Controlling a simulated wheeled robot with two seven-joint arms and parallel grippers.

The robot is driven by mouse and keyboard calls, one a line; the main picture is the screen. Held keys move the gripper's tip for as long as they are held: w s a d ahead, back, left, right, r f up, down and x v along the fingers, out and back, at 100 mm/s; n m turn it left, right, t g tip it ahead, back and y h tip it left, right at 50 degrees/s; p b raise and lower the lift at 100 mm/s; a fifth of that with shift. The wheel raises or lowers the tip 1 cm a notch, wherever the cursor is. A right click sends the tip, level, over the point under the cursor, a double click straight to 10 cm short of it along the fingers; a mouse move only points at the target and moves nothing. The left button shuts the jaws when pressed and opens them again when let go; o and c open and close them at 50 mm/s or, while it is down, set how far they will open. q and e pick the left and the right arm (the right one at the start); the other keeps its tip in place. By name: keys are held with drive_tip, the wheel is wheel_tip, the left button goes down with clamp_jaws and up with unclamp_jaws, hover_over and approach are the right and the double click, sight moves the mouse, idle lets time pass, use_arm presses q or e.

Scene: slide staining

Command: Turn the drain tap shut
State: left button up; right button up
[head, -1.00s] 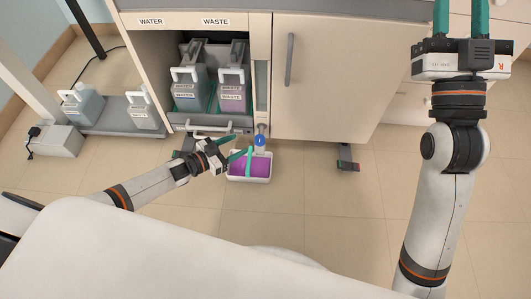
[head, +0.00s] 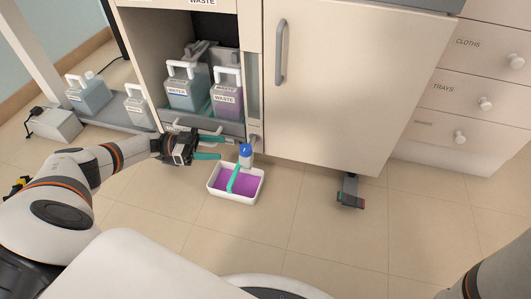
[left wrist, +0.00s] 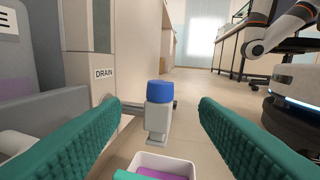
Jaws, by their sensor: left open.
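The drain tap has a blue knob (head: 246,150) on a grey body and sticks out low at the cabinet front. In the left wrist view the blue knob (left wrist: 160,91) is ahead, centred between my fingers, beside a DRAIN label (left wrist: 104,73). My left gripper (head: 214,148) is just left of the tap, its teal fingers pointing right at it. It is open and empty, apart from the tap. A white tray (head: 222,194) with purple liquid and a green bar across it stands on the floor below the tap. My right gripper is out of view.
Jugs labelled WATER (head: 185,92) and WASTE (head: 227,102) stand in the open cabinet bay. A closed cabinet door (head: 345,90) is right of the tap, with a dark foot pedal (head: 349,195) beneath.

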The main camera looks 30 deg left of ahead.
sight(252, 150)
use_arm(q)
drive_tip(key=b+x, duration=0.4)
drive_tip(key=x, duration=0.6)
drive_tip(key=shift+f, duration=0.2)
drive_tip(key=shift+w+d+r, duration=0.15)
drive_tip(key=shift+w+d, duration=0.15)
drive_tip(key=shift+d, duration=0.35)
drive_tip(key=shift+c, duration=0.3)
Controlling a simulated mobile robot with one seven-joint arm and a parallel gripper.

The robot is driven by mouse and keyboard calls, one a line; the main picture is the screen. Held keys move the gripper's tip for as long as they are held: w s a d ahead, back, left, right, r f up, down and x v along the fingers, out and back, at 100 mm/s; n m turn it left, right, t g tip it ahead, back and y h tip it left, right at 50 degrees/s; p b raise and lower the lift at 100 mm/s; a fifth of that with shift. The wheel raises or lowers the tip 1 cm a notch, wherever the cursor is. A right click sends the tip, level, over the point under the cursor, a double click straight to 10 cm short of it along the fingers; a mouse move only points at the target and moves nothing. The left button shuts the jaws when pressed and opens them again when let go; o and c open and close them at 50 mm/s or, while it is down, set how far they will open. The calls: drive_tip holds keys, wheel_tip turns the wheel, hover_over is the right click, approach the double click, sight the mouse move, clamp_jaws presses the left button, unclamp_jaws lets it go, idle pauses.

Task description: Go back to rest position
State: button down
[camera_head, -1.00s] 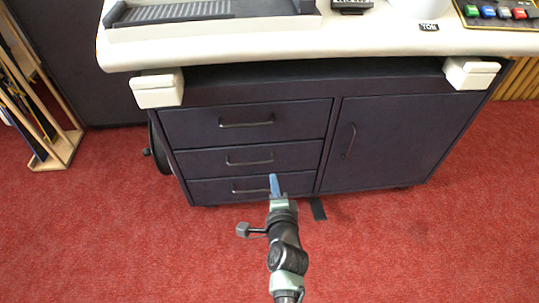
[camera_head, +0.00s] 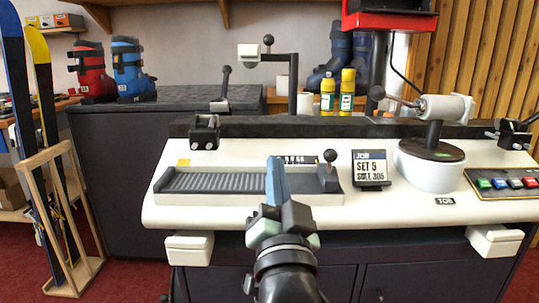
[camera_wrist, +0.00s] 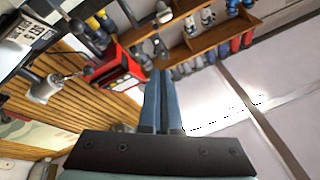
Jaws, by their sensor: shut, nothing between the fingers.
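My gripper (camera_head: 277,182) is raised in front of the white bench (camera_head: 360,215), its blue fingers pointing up, close together and empty. In the head view it overlaps the grey ribbed tray (camera_head: 215,183) on the bench; I cannot tell the gap between them. In the wrist view my gripper (camera_wrist: 164,80) is shut, with nothing between the fingers, and the picture is tilted, looking toward the upper wall and shelves.
On the bench are a sign reading SET 5 (camera_head: 370,168), a clamp device (camera_head: 432,160) and a button panel (camera_head: 505,182). Behind are ski boots (camera_head: 130,70) and yellow bottles (camera_head: 347,92). A wooden ski rack (camera_head: 60,215) stands left. A red box (camera_head: 388,17) hangs above.

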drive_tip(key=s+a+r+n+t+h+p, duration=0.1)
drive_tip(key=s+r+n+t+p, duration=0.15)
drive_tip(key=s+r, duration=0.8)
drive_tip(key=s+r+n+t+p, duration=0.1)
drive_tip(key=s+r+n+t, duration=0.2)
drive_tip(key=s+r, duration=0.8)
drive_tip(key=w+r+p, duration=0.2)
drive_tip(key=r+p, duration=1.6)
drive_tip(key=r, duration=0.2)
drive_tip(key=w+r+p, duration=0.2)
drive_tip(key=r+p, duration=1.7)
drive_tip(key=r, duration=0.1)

*****

Output the data exactly. Pictures don't belong in the result.

RESULT OF THE EXERCISE:
Controlling a simulated wheeled robot with two seven-joint arms and parallel grippers.

The robot is driven by mouse and keyboard calls, one a line; the main picture is the screen. Held keys move the gripper's tip for as long as they are held: w s a d ahead, back, left, right, r f up, down and x v along the fingers, out and back, at 100 mm/s; n m turn it left, right, t g tip it ahead, back and y h tip it left, right at 50 degrees/s; p b raise and lower the lift at 100 mm/s; a fifth of that with shift. The wheel raises or lowers the tip 1 cm a notch, wherever the cursor is. A right click sends the tip, level, over the point under the cursor, a double click straight to 10 cm short of it along the fingers; a mouse move only points at the target and moves nothing. The left button shuts the jaws when pressed and opens them again when let go; o and c open and close them at 50 mm/s or, while it is down, set how far they will open. q and e pick the left and the right arm (the right one at the start); the other keeps its tip in place. By name: keys are held with drive_tip, the wheel is wheel_tip, the left button goes down with clamp_jaws and up with unclamp_jaws, hover_over and approach are the right and the double click, sight moves the mouse, idle lets time pass, use_arm presses q or e.

Scene: slide staining

Command: Turn the drain tap shut
State: left button up; right button up
[head, -1.00s] 
[head, +0.00s] 
[left wrist, +0.00s] 
Jaws, by their sensor: left open.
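The drain tap has a blue knob (head: 246,150) on a grey body and sticks out low at the cabinet front. In the left wrist view the blue knob (left wrist: 160,91) is ahead, centred between my fingers, beside a DRAIN label (left wrist: 104,73). My left gripper (head: 214,148) is just left of the tap, its teal fingers pointing right at it. It is open and empty, apart from the tap. A white tray (head: 222,194) with purple liquid and a green bar across it stands on the floor below the tap. My right gripper is out of view.
Jugs labelled WATER (head: 185,92) and WASTE (head: 227,102) stand in the open cabinet bay. A closed cabinet door (head: 345,90) is right of the tap, with a dark foot pedal (head: 349,195) beneath.

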The main camera looks 30 deg left of ahead.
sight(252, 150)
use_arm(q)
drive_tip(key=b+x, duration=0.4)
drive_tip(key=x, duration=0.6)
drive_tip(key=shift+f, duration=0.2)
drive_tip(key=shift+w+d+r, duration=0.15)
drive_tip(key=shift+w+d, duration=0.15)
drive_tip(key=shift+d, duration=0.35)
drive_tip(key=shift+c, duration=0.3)
Controlling a simulated mobile robot with one seven-joint arm and a parallel gripper.

The robot is driven by mouse and keyboard calls, one a line; the main picture is the screen. Held keys move the gripper's tip for as long as they are held: w s a d ahead, back, left, right, r f up, down and x v along the fingers, out and back, at 100 mm/s; n m turn it left, right, t g tip it ahead, back and y h tip it left, right at 50 degrees/s; p b raise and lower the lift at 100 mm/s; a fifth of that with shift. The wheel raises or lowers the tip 1 cm a notch, wherever the cursor is. A right click sends the tip, level, over the point under the cursor, a double click straight to 10 cm short of it along the fingers; a mouse move only points at the target and moves nothing. The left button shuts the jaws when pressed and opens them again when let go; o and c open and close them at 50 mm/s or, while it is down, set how far they will open. The calls: drive_tip holds keys, wheel_tip turns the wheel, hover_over is the right click, approach the double click, sight the mouse move, clamp_jaws presses the left button, unclamp_jaws lets it go, idle pauses.

Task description: Go back to rest position
State: button down
[camera_head, -1.00s] 
[camera_head, +0.00s] 
[camera_wrist, +0.00s] 
Jaws, by their sensor: shut, nothing between the fingers.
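My gripper (camera_head: 277,182) is raised in front of the white bench (camera_head: 360,215), its blue fingers pointing up, close together and empty. In the head view it overlaps the grey ribbed tray (camera_head: 215,183) on the bench; I cannot tell the gap between them. In the wrist view my gripper (camera_wrist: 164,80) is shut, with nothing between the fingers, and the picture is tilted, looking toward the upper wall and shelves.
On the bench are a sign reading SET 5 (camera_head: 370,168), a clamp device (camera_head: 432,160) and a button panel (camera_head: 505,182). Behind are ski boots (camera_head: 130,70) and yellow bottles (camera_head: 347,92). A wooden ski rack (camera_head: 60,215) stands left. A red box (camera_head: 388,17) hangs above.

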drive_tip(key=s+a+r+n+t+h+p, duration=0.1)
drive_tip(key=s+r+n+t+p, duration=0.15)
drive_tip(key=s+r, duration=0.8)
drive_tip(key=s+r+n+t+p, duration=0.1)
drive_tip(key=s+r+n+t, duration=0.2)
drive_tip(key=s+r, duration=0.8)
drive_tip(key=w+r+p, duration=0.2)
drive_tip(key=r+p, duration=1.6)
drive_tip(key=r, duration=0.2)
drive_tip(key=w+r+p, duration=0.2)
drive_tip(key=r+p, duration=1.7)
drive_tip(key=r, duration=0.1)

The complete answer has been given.